ANC99LA132
ANC99LA132

On September 3, 1999, about 1930 Alaska daylight time, a Cessna 207 airplane, N800DF, sustained substantial damage when it collided with a tree stump during the takeoff roll from a beach on Chinitna Bay, at 59 degrees 40 minutes north latitude, 153 degrees 10 minutes west longitude, about 25 miles southwest of Ninilchik, Alaska. The commercial pilot and three of the passengers were not injured. The remaining two passengers sustained minor injuries. The flight was being conducted under 14 CFR Part 135 by Clearwater Air, Inc., of Soldotna, Alaska, as an on-demand air taxi flight, returning the five passengers to Soldotna from a fishing charter. Visual meteorological conditions prevailed at the time of the accident, and a company VFR flight plan was filed.

During a telephone interview with the NTSB investigator-in-charge (IIC) on September 3, the pilot stated that during the takeoff roll from the packed sand beach, the left wing contacted a tree stump, resulting in substantial damage to the left wing, nose gear, and engine. He said the load included the five passengers, their fishing gear, and two hours of fuel. He described the winds to be from the southwest at 10 knots, and he was taking off to the west. The airplane was modified with a Horton Short Take Off and Landing (STOL) kit.

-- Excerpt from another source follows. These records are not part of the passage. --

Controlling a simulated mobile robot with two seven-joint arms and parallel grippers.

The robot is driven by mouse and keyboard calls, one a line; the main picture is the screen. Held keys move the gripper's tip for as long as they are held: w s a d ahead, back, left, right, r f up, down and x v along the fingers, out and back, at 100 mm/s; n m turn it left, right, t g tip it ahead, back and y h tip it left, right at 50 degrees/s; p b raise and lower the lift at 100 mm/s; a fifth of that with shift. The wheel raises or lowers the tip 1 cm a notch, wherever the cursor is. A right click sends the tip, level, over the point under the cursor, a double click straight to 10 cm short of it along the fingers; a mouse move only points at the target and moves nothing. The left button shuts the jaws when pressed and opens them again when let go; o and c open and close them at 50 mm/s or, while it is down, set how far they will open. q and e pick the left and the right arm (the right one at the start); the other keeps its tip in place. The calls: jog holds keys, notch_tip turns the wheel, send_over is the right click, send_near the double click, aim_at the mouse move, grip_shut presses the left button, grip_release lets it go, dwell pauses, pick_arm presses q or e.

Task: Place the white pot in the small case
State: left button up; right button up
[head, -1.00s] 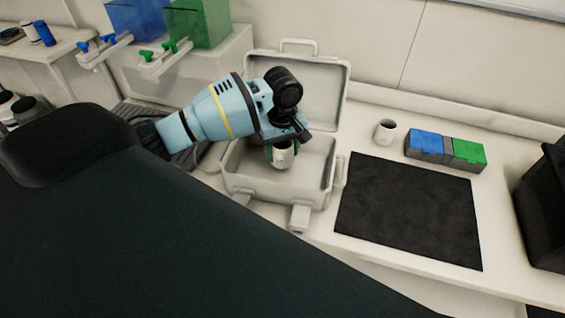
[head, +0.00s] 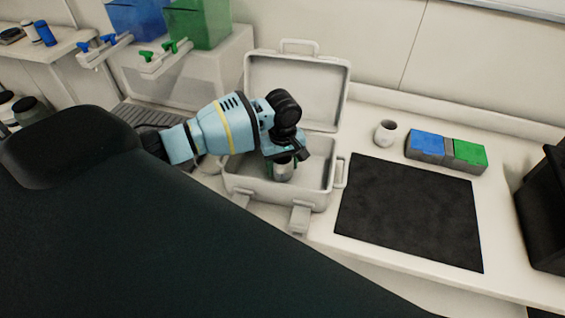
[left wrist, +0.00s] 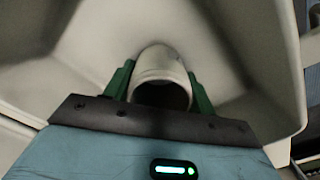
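The white pot (head: 284,172) is inside the open small case (head: 318,203), low down in it; in the left wrist view the pot (left wrist: 160,66) shows its open rim towards the camera. My left gripper (head: 281,163) reaches down into the case from the left. In the left wrist view its green fingers (left wrist: 160,88) stand on either side of the pot, close against it. Whether the pot touches the case floor is hard to tell. The case lid (head: 297,88) stands up at the back. My right gripper does not show.
Another white cup (head: 385,133) stands on the bench right of the case. A block with blue and green tops (head: 445,150) is beside it. A dark mat (head: 410,210) lies flat and empty in front. A black box (head: 545,215) stands at the right edge.

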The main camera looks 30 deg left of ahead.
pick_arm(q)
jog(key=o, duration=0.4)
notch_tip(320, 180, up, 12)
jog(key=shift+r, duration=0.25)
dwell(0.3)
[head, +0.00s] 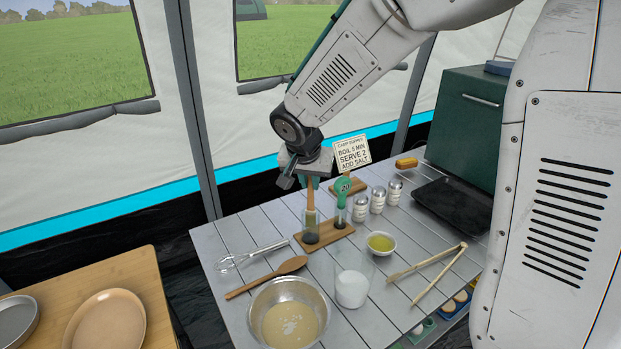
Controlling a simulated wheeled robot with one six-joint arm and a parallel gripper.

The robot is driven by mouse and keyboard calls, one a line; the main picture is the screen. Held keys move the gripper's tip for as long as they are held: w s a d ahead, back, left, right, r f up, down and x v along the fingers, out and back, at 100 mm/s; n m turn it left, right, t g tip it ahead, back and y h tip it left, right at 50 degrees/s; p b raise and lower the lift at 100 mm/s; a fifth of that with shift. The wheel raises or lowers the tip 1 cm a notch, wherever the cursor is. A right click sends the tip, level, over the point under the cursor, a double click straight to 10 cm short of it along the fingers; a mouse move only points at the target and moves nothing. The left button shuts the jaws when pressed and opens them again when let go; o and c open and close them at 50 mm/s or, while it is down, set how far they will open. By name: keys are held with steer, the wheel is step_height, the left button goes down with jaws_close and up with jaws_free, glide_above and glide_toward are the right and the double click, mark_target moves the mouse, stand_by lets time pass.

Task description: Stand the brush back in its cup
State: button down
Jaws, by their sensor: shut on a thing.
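The brush (310,196) has a light wooden handle and hangs upright below my gripper (308,179). My gripper is shut on the upper end of the handle. A clear cup (311,226) stands on a small wooden board (328,240), directly under the brush in the picture. The brush's lower part overlaps the cup, with something dark near its bottom. I cannot tell how deep the brush sits inside or whether it touches the bottom. A second clear cup (340,217) beside it holds a green tool marked 20 (343,188).
Several shakers (378,200) stand close right of the cups. A recipe card (352,153) stands behind. A whisk (250,256), wooden spoon (265,277), batter bowl (288,318), white jar (351,289), oil bowl (381,243) and tongs (428,273) lie in front.

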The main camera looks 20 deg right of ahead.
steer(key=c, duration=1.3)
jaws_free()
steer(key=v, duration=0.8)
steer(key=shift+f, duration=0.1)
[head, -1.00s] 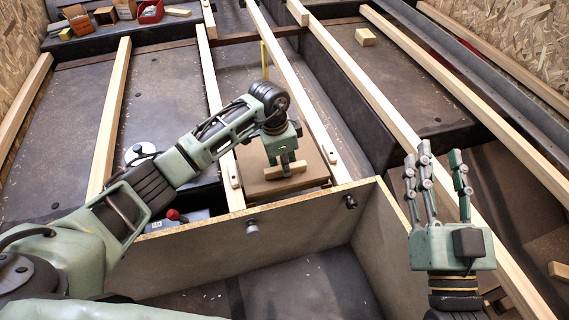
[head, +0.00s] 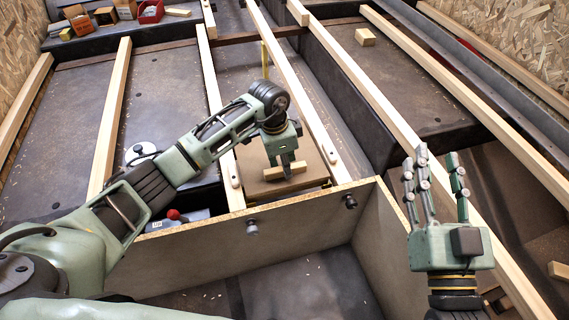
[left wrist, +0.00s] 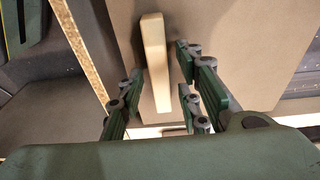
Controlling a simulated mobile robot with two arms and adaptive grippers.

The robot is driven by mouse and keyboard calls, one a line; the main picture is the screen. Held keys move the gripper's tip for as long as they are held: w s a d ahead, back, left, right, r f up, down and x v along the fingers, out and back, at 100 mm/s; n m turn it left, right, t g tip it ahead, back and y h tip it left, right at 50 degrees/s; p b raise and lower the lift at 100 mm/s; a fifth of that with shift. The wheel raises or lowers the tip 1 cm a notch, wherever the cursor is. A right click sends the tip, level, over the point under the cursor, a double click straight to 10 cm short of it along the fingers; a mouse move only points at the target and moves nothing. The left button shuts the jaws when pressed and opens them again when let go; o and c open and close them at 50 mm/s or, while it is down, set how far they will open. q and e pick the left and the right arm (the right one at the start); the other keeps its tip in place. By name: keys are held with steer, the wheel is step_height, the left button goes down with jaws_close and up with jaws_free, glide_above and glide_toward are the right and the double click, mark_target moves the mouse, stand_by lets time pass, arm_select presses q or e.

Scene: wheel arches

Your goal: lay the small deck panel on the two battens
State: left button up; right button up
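The small deck panel (head: 256,187) is a brown board with a pale wooden block (head: 270,172) as a handle on top. It lies between or on the two pale battens, left (head: 212,80) and right (head: 292,82); its contact with them is unclear. My left gripper (head: 286,168) points down at the block. In the left wrist view the panel (left wrist: 245,45) fills the middle, and the fingers stand apart on either side of the block (left wrist: 155,65), with gaps showing. My right gripper (head: 437,175) is raised, empty, its fingers pointing up and apart.
A wooden-edged partition (head: 270,235) stands just in front of the panel. A red-knobbed item (head: 174,214) lies left of the panel. A loose wood block (head: 365,37) rests at the upper right. Boxes and a red bin (head: 150,11) stand at the far left.

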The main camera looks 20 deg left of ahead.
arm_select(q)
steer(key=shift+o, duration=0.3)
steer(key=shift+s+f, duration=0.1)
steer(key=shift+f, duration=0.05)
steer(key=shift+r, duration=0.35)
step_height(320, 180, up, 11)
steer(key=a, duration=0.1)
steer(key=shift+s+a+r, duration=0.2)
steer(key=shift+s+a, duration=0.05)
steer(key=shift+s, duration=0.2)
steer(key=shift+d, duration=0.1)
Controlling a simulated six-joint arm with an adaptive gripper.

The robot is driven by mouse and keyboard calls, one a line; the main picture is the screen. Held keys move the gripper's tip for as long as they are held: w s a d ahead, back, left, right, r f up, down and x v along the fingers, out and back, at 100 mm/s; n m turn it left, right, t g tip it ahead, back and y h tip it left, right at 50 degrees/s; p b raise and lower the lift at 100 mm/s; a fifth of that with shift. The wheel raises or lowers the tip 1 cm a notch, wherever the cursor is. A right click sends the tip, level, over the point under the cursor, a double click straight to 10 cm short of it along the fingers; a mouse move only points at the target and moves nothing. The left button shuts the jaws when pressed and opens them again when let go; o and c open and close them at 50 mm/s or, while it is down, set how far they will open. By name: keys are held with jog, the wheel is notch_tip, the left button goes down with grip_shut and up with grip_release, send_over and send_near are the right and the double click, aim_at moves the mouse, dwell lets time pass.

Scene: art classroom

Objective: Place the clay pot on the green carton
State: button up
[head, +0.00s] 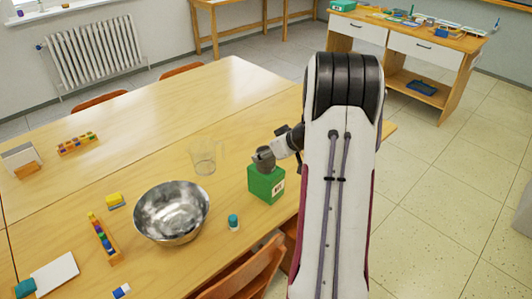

The NTSB IIC held telephone interviews with, and received written statements from, the passengers. They indicated that the flight was about one hour later than planned, and the tide was coming in, reducing the size of the beach available for takeoff. The passengers said the pilot was in a hurry because of the incoming tide, and the late schedule. The pilot was taking off into the setting sun, and was not wearing sunglasses. According to the passengers, the pilot said he would wait for the sun to pass behind a cloud, but decided to depart. They related that the incoming tide forced the pilot to takeoff close to brush at the upper side of the beach. During the takeoff roll the left wingtip struck a tree stump, and about four feet of the left wing and the left aileron separated.